▸ **Your objective**
Repeat each entry exactly and drop the pictures.

▸ **Supplied information**
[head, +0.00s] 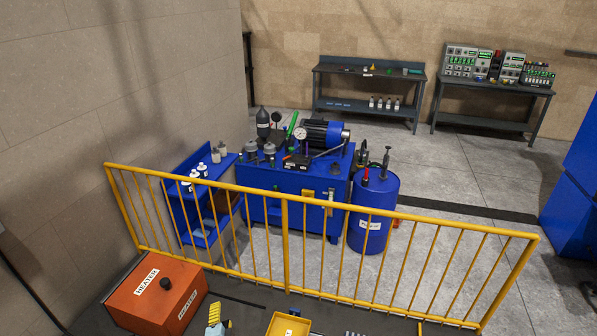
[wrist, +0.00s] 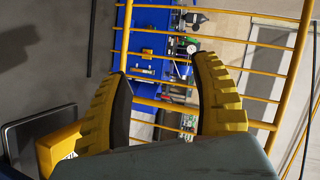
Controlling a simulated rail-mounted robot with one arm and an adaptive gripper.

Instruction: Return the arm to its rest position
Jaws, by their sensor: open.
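My gripper (wrist: 165,95) shows large in the wrist view, with its two yellow ribbed fingers apart and nothing between them. Through the gap I see the yellow railing and the blue machine beyond it. In the head view only a small yellow ribbed part of my gripper (head: 219,315) shows at the bottom edge, to the right of the orange heater box (head: 160,292). The rest of the arm is mostly out of the frame.
A yellow railing (head: 286,228) crosses in front. Behind it stand a blue hydraulic unit (head: 262,208), a blue barrel (head: 375,205) and a blue shelf (head: 183,190). A yellow bin (head: 288,325) is at the bottom. Two workbenches (head: 368,68) (head: 490,87) stand at the back wall.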

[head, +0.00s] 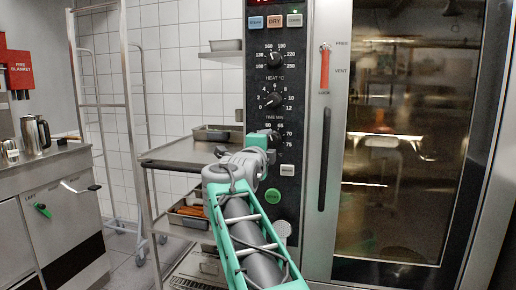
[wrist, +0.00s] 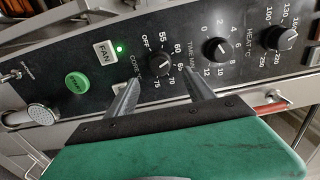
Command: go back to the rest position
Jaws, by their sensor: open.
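My gripper (wrist: 160,80) is open, its two grey fingers apart and pointing at the oven's control panel. A black knob (wrist: 160,64) marked from 55 to 75 and OFF shows between and just beyond the fingertips. I cannot tell whether a finger touches it. Nothing is held between the fingers. In the head view my gripper (head: 268,139) is at the lower part of the panel (head: 257,104), below the time knob (head: 272,101), with my green arm reaching up from the bottom edge. The gripper and wrist hide the lowest knob there.
The oven's glass door (head: 395,150) and upright handle (head: 324,160) are close on the right. A steel trolley (head: 170,165) with trays stands left of my arm. A counter (head: 45,165) with a kettle (head: 35,135) is at the far left. Some floor shows between counter and trolley.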

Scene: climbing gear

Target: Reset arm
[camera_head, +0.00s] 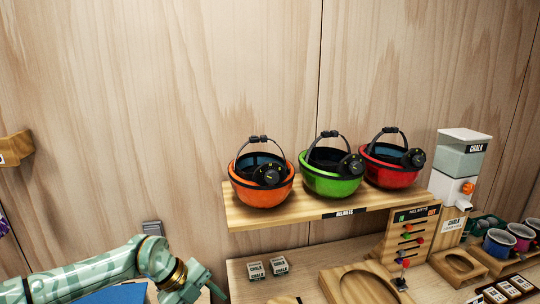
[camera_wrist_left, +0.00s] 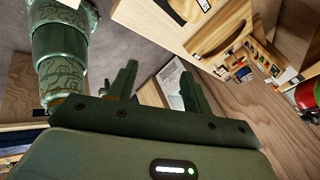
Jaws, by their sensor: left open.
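My left arm comes in at the lower left of the head view, green and camouflage-patterned, with a gold ring at the wrist. Its gripper (camera_head: 200,282) is at the bottom edge, left of the lower counter and below the helmet shelf, partly cut off. In the left wrist view the gripper (camera_wrist_left: 160,76) shows two dark green fingers standing apart with nothing held between them. A white printed sheet or label (camera_wrist_left: 171,84) shows beyond the fingers; its text is too small to read. My right gripper is in neither view.
An orange helmet (camera_head: 262,188), a green helmet (camera_head: 332,184) and a red helmet (camera_head: 392,177) sit on a wooden shelf (camera_head: 290,214).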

▸ **Worked solution**
[head, +0.00s] 
[wrist, +0.00s] 
Controlling a simulated rail-mounted robot with one arm and an adaptive gripper.

Instruction: Return the arm to its rest position
Jaws, by their sensor: open.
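My gripper (wrist: 165,95) shows large in the wrist view, with its two yellow ribbed fingers apart and nothing between them. Through the gap I see the yellow railing and the blue machine beyond it. In the head view only a small yellow ribbed part of my gripper (head: 219,315) shows at the bottom edge, to the right of the orange heater box (head: 160,292). The rest of the arm is mostly out of the frame.
A yellow railing (head: 286,228) crosses in front. Behind it stand a blue hydraulic unit (head: 262,208), a blue barrel (head: 375,205) and a blue shelf (head: 183,190). A yellow bin (head: 288,325) is at the bottom. Two workbenches (head: 368,68) (head: 490,87) stand at the back wall.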

[head, +0.00s] 
[wrist, +0.00s] 
Command: go back to the rest position
Jaws, by their sensor: open.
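My gripper (wrist: 160,80) is open, its two grey fingers apart and pointing at the oven's control panel. A black knob (wrist: 160,64) marked from 55 to 75 and OFF shows between and just beyond the fingertips. I cannot tell whether a finger touches it. Nothing is held between the fingers. In the head view my gripper (head: 268,139) is at the lower part of the panel (head: 257,104), below the time knob (head: 272,101), with my green arm reaching up from the bottom edge. The gripper and wrist hide the lowest knob there.
The oven's glass door (head: 395,150) and upright handle (head: 324,160) are close on the right. A steel trolley (head: 170,165) with trays stands left of my arm. A counter (head: 45,165) with a kettle (head: 35,135) is at the far left. Some floor shows between counter and trolley.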

Scene: climbing gear

Target: Reset arm
[camera_head, +0.00s] 
[camera_wrist_left, +0.00s] 
Jaws, by their sensor: left open.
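My left arm comes in at the lower left of the head view, green and camouflage-patterned, with a gold ring at the wrist. Its gripper (camera_head: 200,282) is at the bottom edge, left of the lower counter and below the helmet shelf, partly cut off. In the left wrist view the gripper (camera_wrist_left: 160,76) shows two dark green fingers standing apart with nothing held between them. A white printed sheet or label (camera_wrist_left: 171,84) shows beyond the fingers; its text is too small to read. My right gripper is in neither view.
An orange helmet (camera_head: 262,188), a green helmet (camera_head: 332,184) and a red helmet (camera_head: 392,177) sit on a wooden shelf (camera_head: 290,214).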

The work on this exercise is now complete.